- _Written exercise_: Copy every record exactly, and keep the pictures out.

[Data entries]
+ + + + +

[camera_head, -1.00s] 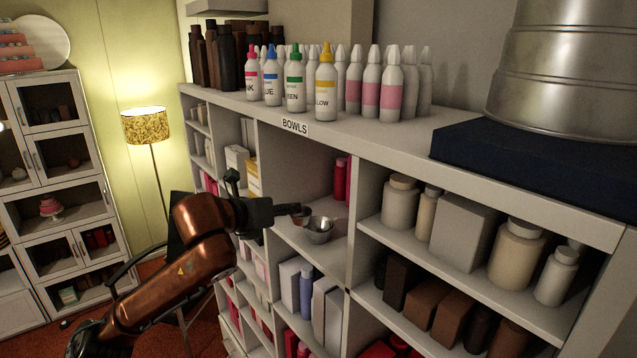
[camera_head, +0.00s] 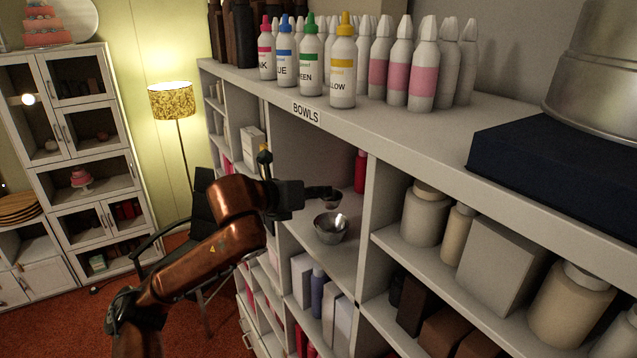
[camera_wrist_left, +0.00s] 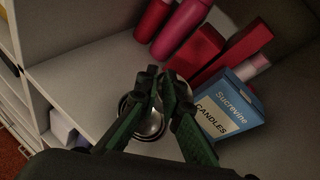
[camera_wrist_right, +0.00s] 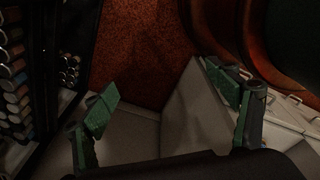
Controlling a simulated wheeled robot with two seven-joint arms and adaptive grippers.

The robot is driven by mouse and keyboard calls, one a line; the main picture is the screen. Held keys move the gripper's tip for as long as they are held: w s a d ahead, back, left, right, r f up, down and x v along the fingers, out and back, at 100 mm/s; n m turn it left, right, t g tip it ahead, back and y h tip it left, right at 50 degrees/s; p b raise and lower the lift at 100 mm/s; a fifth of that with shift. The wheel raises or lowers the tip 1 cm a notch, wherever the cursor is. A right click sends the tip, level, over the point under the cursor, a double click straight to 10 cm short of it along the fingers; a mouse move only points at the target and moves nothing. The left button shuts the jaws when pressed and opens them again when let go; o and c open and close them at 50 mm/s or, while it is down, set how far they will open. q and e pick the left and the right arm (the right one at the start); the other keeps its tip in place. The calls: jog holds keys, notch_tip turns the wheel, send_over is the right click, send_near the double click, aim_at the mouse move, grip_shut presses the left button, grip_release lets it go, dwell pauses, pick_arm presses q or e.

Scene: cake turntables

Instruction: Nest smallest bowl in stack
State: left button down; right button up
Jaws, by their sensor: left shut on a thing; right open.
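My left gripper (camera_head: 322,192) reaches into the shelf bay labelled BOWLS and is shut on a small dark bowl (camera_head: 333,202). In the head view the small bowl appears just above and behind a larger silver metal bowl (camera_head: 331,229) on the shelf board; they look apart. Any bowls nested inside the silver one cannot be made out. In the left wrist view the shut fingers (camera_wrist_left: 160,88) cover most of the held bowl, with silver rims (camera_wrist_left: 153,128) showing below. My right gripper (camera_wrist_right: 175,95) is open and empty, seen only in its wrist view.
The BOWLS bay has upright dividers and a shelf top (camera_head: 400,125) above, bearing several squeeze bottles. A Sucrevine candles box (camera_wrist_left: 228,105) and red bottles (camera_wrist_left: 180,25) stand close beside the bowls. Jars (camera_head: 427,215) fill the bay at right. Bare board lies left of the bowls.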

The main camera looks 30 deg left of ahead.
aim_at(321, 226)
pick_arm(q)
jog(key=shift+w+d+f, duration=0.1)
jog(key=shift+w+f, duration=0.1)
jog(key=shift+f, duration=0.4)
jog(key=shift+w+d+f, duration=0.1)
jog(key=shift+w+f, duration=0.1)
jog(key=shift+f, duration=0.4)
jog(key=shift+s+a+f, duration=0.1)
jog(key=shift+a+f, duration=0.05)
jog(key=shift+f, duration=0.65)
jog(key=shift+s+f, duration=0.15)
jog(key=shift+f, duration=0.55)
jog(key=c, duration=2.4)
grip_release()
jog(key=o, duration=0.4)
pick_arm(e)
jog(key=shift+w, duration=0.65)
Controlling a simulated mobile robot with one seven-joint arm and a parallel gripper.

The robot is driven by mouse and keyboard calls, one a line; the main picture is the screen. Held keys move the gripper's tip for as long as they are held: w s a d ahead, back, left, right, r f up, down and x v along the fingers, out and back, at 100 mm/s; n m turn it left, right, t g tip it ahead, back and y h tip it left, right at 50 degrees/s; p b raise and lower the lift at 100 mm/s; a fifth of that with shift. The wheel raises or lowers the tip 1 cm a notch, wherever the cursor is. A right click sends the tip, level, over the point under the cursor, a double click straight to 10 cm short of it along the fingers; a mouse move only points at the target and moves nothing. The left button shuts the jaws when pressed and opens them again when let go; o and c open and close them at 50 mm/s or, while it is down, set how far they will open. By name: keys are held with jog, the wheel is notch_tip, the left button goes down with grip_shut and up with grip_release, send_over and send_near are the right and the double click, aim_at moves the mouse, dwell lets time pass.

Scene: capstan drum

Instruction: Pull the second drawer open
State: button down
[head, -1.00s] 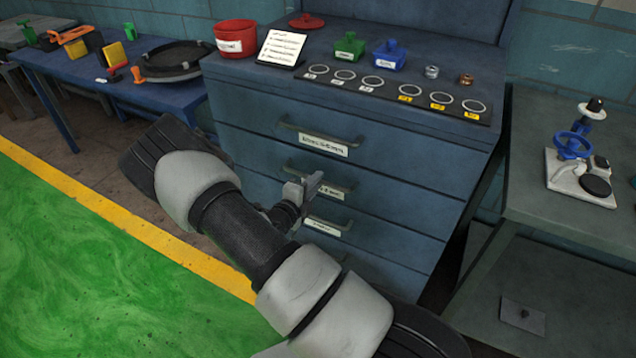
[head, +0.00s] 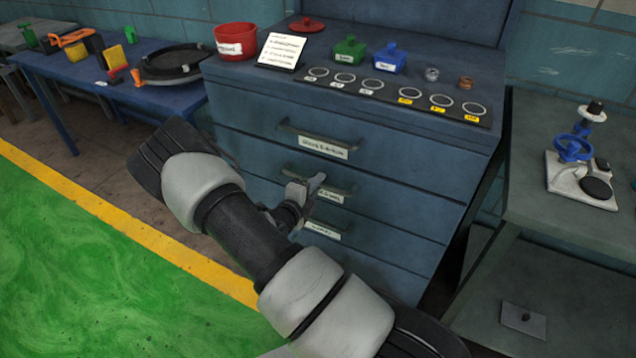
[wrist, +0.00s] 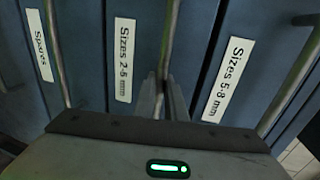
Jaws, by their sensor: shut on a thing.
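The blue drawer cabinet (head: 400,175) stands in front of me with its drawers one above another. The second drawer's handle (head: 340,189) is partly behind my gripper (head: 312,185) in the head view. In the wrist view my gripper (wrist: 165,98) is shut on this handle (wrist: 170,35), next to the label "Sizes 2-5 mm" (wrist: 123,60). I cannot see a clear gap around the second drawer's front; it looks about flush with its neighbours. My arm hides the left part of the lower drawers.
The top drawer's handle (head: 320,135) and the third drawer's label (head: 324,230) are close above and below my gripper. A red pot (head: 236,42), a card and small lidded boxes stand on the cabinet top. A grey bench (head: 560,235) stands at right.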

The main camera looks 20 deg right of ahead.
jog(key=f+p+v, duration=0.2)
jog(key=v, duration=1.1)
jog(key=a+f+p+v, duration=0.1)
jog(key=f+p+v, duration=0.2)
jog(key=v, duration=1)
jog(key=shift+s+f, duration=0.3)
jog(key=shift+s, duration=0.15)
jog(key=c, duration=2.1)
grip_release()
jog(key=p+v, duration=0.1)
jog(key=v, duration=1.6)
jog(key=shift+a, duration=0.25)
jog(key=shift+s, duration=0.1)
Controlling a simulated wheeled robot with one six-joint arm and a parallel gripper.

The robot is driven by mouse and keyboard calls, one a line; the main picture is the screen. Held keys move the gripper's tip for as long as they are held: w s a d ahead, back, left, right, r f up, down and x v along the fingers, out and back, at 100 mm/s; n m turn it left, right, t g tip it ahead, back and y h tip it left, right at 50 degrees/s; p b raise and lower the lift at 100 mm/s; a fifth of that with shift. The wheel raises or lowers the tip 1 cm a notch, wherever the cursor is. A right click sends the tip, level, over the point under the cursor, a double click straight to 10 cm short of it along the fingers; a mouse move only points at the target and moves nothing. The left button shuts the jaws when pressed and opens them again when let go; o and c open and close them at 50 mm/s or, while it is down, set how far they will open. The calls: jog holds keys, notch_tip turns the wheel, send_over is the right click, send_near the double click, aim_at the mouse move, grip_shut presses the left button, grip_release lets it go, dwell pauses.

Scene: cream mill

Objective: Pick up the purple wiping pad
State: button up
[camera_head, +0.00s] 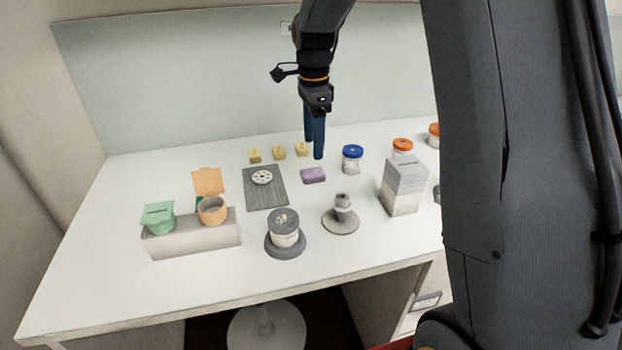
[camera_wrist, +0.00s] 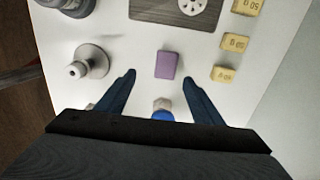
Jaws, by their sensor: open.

+ + + + +

- _Completed task_:
[camera_head, -1.00s] 
[camera_head, +0.00s] 
[camera_wrist_left, +0.00s] 
[camera_wrist_right, +0.00s] 
Controlling a simulated wheeled robot with two seven-joint arms and adaptive grippers.

The robot is driven by mouse and keyboard calls, one a line; the main picture is the screen. Held keys move the gripper's tip for as long as they are held: w s a d ahead, back, left, right, r f up, down and x v along the fingers, out and back, at 100 mm/s; n m turn it left, right, t g tip it ahead, back and y h tip it left, right at 50 degrees/s; p b raise and lower the lift at 100 mm/s; a fifth of that with shift. The wheel raises or lowers the tip 1 cm a notch, wherever the cursor is. A right click sends the tip, level, over the point under the cursor, a double click straight to 10 cm short of it along the fingers; a mouse move only points at the target and moves nothing. The left button shuts the jaws when pressed and opens them again when let go; o and c open and close them at 50 mm/s or, while it is down, set how far they will open. q and e pick the left and the right arm (the right one at the start); the other keeps its tip in place. The calls: jog holds keys, notch_tip turns the wheel, send_over is the right click, send_near the double click, aim_at the mouse move, grip_shut presses the left button, grip_release lets it go, dwell pauses, pick_arm presses q or e.

Scene: cake turntables

Instruction: Nest smallest bowl in stack
State: left button down; right button up
Jaws, by their sensor: left shut on a thing; right open.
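My left gripper (camera_head: 322,192) reaches into the shelf bay labelled BOWLS and is shut on a small dark bowl (camera_head: 333,202). In the head view the small bowl appears just above and behind a larger silver metal bowl (camera_head: 331,229) on the shelf board; they look apart. Any bowls nested inside the silver one cannot be made out. In the left wrist view the shut fingers (camera_wrist_left: 160,88) cover most of the held bowl, with silver rims (camera_wrist_left: 153,128) showing below. My right gripper (camera_wrist_right: 175,95) is open and empty, seen only in its wrist view.
The BOWLS bay has upright dividers and a shelf top (camera_head: 400,125) above, bearing several squeeze bottles. A Sucrevine candles box (camera_wrist_left: 228,105) and red bottles (camera_wrist_left: 180,25) stand close beside the bowls. Jars (camera_head: 427,215) fill the bay at right. Bare board lies left of the bowls.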

The main camera looks 30 deg left of ahead.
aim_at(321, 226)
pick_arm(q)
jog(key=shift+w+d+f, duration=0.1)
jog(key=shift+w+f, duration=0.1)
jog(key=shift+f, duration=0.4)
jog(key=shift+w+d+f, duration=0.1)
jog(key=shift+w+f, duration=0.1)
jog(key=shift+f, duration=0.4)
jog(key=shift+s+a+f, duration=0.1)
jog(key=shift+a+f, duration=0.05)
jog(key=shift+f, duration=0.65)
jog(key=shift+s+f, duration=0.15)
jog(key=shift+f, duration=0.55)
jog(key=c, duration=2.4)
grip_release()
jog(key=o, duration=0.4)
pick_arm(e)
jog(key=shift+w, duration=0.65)
Controlling a simulated mobile robot with one seven-joint arm and a parallel gripper.

The robot is driven by mouse and keyboard calls, one a line; the main picture is the screen. Held keys move the gripper's tip for as long as they are held: w s a d ahead, back, left, right, r f up, down and x v along the fingers, out and back, at 100 mm/s; n m turn it left, right, t g tip it ahead, back and y h tip it left, right at 50 degrees/s; p b raise and lower the lift at 100 mm/s; a fifth of that with shift. The wheel raises or lowers the tip 1 cm a notch, wherever the cursor is. A right click sends the tip, level, over the point under the cursor, a double click straight to 10 cm short of it along the fingers; a mouse move only points at the target and moves nothing. The left button shuts the jaws when pressed and opens them again when let go; o and c open and close them at 50 mm/s or, while it is down, set how far they will open. By name: keys are held with jog, the wheel is notch_tip, the left button goes down with grip_shut and up with grip_release, send_over and send_near are the right and the double click, aim_at moves the mouse, dwell lets time pass.

Scene: capstan drum

Instruction: Pull the second drawer open
State: button down
[head, -1.00s] 
[head, +0.00s] 
[wrist, +0.00s] 
Jaws, by their sensor: shut on a thing.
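The blue drawer cabinet (head: 400,175) stands in front of me with its drawers one above another. The second drawer's handle (head: 340,189) is partly behind my gripper (head: 312,185) in the head view. In the wrist view my gripper (wrist: 165,98) is shut on this handle (wrist: 170,35), next to the label "Sizes 2-5 mm" (wrist: 123,60). I cannot see a clear gap around the second drawer's front; it looks about flush with its neighbours. My arm hides the left part of the lower drawers.
The top drawer's handle (head: 320,135) and the third drawer's label (head: 324,230) are close above and below my gripper. A red pot (head: 236,42), a card and small lidded boxes stand on the cabinet top. A grey bench (head: 560,235) stands at right.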

The main camera looks 20 deg right of ahead.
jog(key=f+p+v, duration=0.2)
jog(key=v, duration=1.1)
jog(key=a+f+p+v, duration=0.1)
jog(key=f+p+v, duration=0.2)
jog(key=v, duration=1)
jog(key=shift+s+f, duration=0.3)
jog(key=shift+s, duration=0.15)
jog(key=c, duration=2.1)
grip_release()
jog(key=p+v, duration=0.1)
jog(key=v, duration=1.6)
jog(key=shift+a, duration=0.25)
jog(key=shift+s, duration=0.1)
Controlling a simulated wheeled robot with one six-joint arm and a parallel gripper.

The robot is driven by mouse and keyboard calls, one a line; the main picture is the screen. Held keys move the gripper's tip for as long as they are held: w s a d ahead, back, left, right, r f up, down and x v along the fingers, out and back, at 100 mm/s; n m turn it left, right, t g tip it ahead, back and y h tip it left, right at 50 degrees/s; p b raise and lower the lift at 100 mm/s; a fifth of that with shift. The wheel raises or lowers the tip 1 cm a notch, wherever the cursor is. A right click sends the tip, level, over the point under the cursor, a double click straight to 10 cm short of it along the fingers; a mouse move only points at the target and moves nothing. The left button shuts the jaws when pressed and opens them again when let go; o and c open and close them at 50 mm/s or, while it is down, set how far they will open. The calls: jog holds keys, notch_tip turns the wheel, send_over is the right click, send_near the double click, aim_at the mouse move, grip_shut presses the left button, grip_release lets it go, dwell pauses.

Scene: cream mill

Objective: Pick up the purple wiping pad
State: button up
[camera_head, +0.00s] 
[camera_wrist, +0.00s] 
Jaws, by their sensor: open.

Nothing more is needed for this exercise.